WHAT IS EXPECTED: Skip the pictures and quote all of the lines exactly.

GIVEN DATA:
+++++

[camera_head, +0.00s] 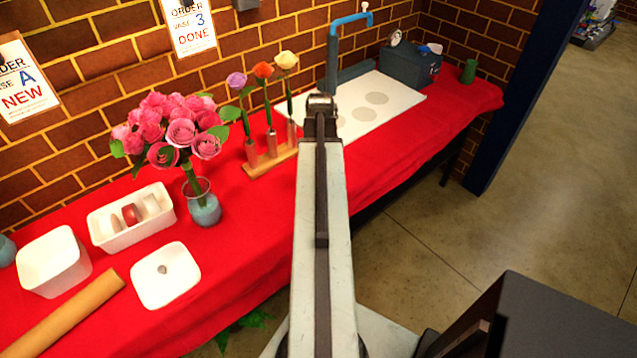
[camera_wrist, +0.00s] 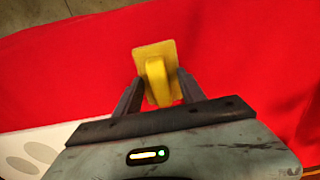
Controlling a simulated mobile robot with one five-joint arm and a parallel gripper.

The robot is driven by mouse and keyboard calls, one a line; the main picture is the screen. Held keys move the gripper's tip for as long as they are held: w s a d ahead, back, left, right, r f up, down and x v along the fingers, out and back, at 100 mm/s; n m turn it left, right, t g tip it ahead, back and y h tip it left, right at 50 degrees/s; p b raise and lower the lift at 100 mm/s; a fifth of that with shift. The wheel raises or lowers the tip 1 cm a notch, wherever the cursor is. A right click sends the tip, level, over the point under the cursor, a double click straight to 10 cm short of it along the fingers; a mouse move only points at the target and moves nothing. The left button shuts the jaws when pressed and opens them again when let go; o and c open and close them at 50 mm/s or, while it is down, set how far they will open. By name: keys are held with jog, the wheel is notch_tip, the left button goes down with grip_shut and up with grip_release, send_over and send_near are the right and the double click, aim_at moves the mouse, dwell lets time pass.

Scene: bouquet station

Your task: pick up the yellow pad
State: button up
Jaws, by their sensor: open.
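The yellow pad (camera_wrist: 157,53) lies on the red cloth in the wrist view, a flat yellow piece with a raised yellow grip on top. My gripper (camera_wrist: 156,88) is open, with its two dark fingers on either side of the pad's near part. I cannot tell whether the fingers touch it. In the head view my arm reaches over the table and hides the pad and the fingertips.
A white board with grey circles (camera_head: 400,92) lies near the arm's end. A wooden stand (camera_head: 262,166) with three flowers, a vase of pink roses (camera_head: 205,210), white containers (camera_head: 60,268) and a blue-grey box (camera_head: 408,66) share the red table (camera_head: 262,235).

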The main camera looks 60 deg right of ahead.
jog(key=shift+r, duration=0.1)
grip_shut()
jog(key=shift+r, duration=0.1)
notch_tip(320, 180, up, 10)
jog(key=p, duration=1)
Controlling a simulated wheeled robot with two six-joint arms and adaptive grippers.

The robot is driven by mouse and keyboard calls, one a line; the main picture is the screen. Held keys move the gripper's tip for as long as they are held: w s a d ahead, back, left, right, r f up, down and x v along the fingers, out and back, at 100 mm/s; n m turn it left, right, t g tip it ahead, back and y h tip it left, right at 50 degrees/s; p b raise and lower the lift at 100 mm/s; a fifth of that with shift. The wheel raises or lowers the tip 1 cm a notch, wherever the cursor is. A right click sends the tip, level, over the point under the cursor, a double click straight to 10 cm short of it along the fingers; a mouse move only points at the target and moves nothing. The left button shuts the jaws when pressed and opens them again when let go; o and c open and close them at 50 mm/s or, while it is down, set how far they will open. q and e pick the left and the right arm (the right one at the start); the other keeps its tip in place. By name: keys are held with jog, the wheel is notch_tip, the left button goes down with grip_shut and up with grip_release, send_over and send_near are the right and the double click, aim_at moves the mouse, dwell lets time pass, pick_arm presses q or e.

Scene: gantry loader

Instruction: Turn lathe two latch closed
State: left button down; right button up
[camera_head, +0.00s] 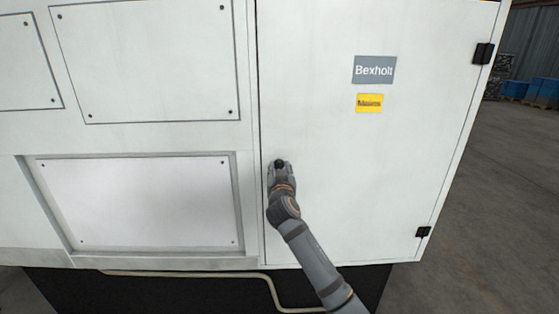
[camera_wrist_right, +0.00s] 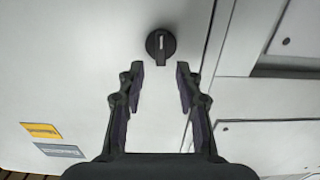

+++++

OUTPUT OF THE TASK:
[camera_head, +0.00s] 
[camera_wrist, +0.00s] 
Controlling a simulated mobile robot with one five-joint arm and a parallel gripper.

The robot is driven by mouse and keyboard calls, one a line; the main picture is the screen. Held keys move the gripper's tip for as long as they are held: w s a d ahead, back, left, right, r f up, down and x v along the fingers, out and back, at 100 mm/s; n m turn it left, right, t g tip it ahead, back and y h tip it left, right at 50 degrees/s; p b raise and lower the lift at 100 mm/s; a fifth of that with shift. The wheel raises or lowers the tip 1 cm a notch, wherever the cursor is. A right click sends the tip, level, over the point under the cursor, a double click straight to 10 cm short of it along the fingers; a mouse move only points at the target and moves nothing. The left button shuts the jaws when pressed and opens them again when let go; o and c open and close them at 50 mm/s or, while it is down, set how far they will open. By name: keys are held with jog, the wheel is notch_tip, the left button goes down with grip_shut and up with grip_release, send_over and send_near are the right and the double click, aim_at moves the mouse, dwell lets time pass.

Scene: bouquet station

Your task: pick up the yellow pad
State: button up
Jaws, by their sensor: open.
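The yellow pad (camera_wrist: 157,53) lies on the red cloth in the wrist view, a flat yellow piece with a raised yellow grip on top. My gripper (camera_wrist: 156,88) is open, with its two dark fingers on either side of the pad's near part. I cannot tell whether the fingers touch it. In the head view my arm reaches over the table and hides the pad and the fingertips.
A white board with grey circles (camera_head: 400,92) lies near the arm's end. A wooden stand (camera_head: 262,166) with three flowers, a vase of pink roses (camera_head: 205,210), white containers (camera_head: 60,268) and a blue-grey box (camera_head: 408,66) share the red table (camera_head: 262,235).

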The main camera looks 60 deg right of ahead.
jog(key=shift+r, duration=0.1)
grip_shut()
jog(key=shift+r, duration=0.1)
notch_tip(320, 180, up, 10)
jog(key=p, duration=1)
Controlling a simulated wheeled robot with two six-joint arms and adaptive grippers.

The robot is driven by mouse and keyboard calls, one a line; the main picture is the screen. Held keys move the gripper's tip for as long as they are held: w s a d ahead, back, left, right, r f up, down and x v along the fingers, out and back, at 100 mm/s; n m turn it left, right, t g tip it ahead, back and y h tip it left, right at 50 degrees/s; p b raise and lower the lift at 100 mm/s; a fifth of that with shift. The wheel raises or lowers the tip 1 cm a notch, wherever the cursor is. A right click sends the tip, level, over the point under the cursor, a double click straight to 10 cm short of it along the fingers; a mouse move only points at the target and moves nothing. The left button shuts the jaws when pressed and opens them again when let go; o and c open and close them at 50 mm/s or, while it is down, set how far they will open. q and e pick the left and the right arm (the right one at the start); the other keeps its tip in place. By name: keys are held with jog, the wheel is notch_tip, the left button goes down with grip_shut and up with grip_release, send_over and send_near are the right and the double click, aim_at moves the mouse, dwell lets time pass, pick_arm presses q or e.

Scene: gantry loader

Instruction: Turn lathe two latch closed
State: left button down; right button up
[camera_head, +0.00s] 
[camera_wrist_right, +0.00s] 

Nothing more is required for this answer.